**Given exercise:**
Return the lines below exactly, starting with the line that contains "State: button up" and stopping after the last line.

* * * * * * * * *

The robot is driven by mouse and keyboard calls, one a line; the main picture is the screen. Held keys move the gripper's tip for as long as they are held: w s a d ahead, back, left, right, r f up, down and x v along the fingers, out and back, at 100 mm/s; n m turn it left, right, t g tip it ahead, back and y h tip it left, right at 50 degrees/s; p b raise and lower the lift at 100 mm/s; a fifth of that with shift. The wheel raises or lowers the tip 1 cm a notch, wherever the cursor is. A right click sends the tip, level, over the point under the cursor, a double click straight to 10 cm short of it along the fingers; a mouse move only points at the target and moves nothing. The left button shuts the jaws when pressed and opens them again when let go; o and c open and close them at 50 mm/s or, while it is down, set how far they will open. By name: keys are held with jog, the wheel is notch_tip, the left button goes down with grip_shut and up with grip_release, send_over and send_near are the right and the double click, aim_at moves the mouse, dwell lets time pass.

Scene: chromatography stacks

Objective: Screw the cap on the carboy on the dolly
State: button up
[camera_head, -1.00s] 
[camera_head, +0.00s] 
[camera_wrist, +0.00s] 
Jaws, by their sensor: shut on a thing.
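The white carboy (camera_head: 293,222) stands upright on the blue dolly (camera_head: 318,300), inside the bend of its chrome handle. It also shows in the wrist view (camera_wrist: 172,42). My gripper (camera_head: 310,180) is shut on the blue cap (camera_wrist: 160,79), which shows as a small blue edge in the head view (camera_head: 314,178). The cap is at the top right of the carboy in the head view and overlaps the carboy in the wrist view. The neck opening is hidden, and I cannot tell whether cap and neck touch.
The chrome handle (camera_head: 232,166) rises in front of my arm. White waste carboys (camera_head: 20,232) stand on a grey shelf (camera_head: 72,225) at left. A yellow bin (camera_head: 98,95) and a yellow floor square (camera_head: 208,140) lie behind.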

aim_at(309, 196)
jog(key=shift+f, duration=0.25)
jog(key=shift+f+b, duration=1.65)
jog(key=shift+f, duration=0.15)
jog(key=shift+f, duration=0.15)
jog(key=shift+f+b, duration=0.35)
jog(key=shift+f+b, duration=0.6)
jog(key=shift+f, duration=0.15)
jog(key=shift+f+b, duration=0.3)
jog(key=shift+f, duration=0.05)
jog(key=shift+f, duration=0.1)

* * * * * * * * *

**Answer to the exercise:**
State: button up
[camera_head, -1.00s] 
[camera_head, +0.00s] 
[camera_wrist, +0.00s] 
Jaws, by their sensor: shut on a thing.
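The white carboy (camera_head: 293,222) stands upright on the blue dolly (camera_head: 318,300), inside the bend of its chrome handle. It also shows in the wrist view (camera_wrist: 172,42). My gripper (camera_head: 310,180) is shut on the blue cap (camera_wrist: 160,79), which shows as a small blue edge in the head view (camera_head: 314,178). The cap is at the top right of the carboy in the head view and overlaps the carboy in the wrist view. The neck opening is hidden, and I cannot tell whether cap and neck touch.
The chrome handle (camera_head: 232,166) rises in front of my arm. White waste carboys (camera_head: 20,232) stand on a grey shelf (camera_head: 72,225) at left. A yellow bin (camera_head: 98,95) and a yellow floor square (camera_head: 208,140) lie behind.

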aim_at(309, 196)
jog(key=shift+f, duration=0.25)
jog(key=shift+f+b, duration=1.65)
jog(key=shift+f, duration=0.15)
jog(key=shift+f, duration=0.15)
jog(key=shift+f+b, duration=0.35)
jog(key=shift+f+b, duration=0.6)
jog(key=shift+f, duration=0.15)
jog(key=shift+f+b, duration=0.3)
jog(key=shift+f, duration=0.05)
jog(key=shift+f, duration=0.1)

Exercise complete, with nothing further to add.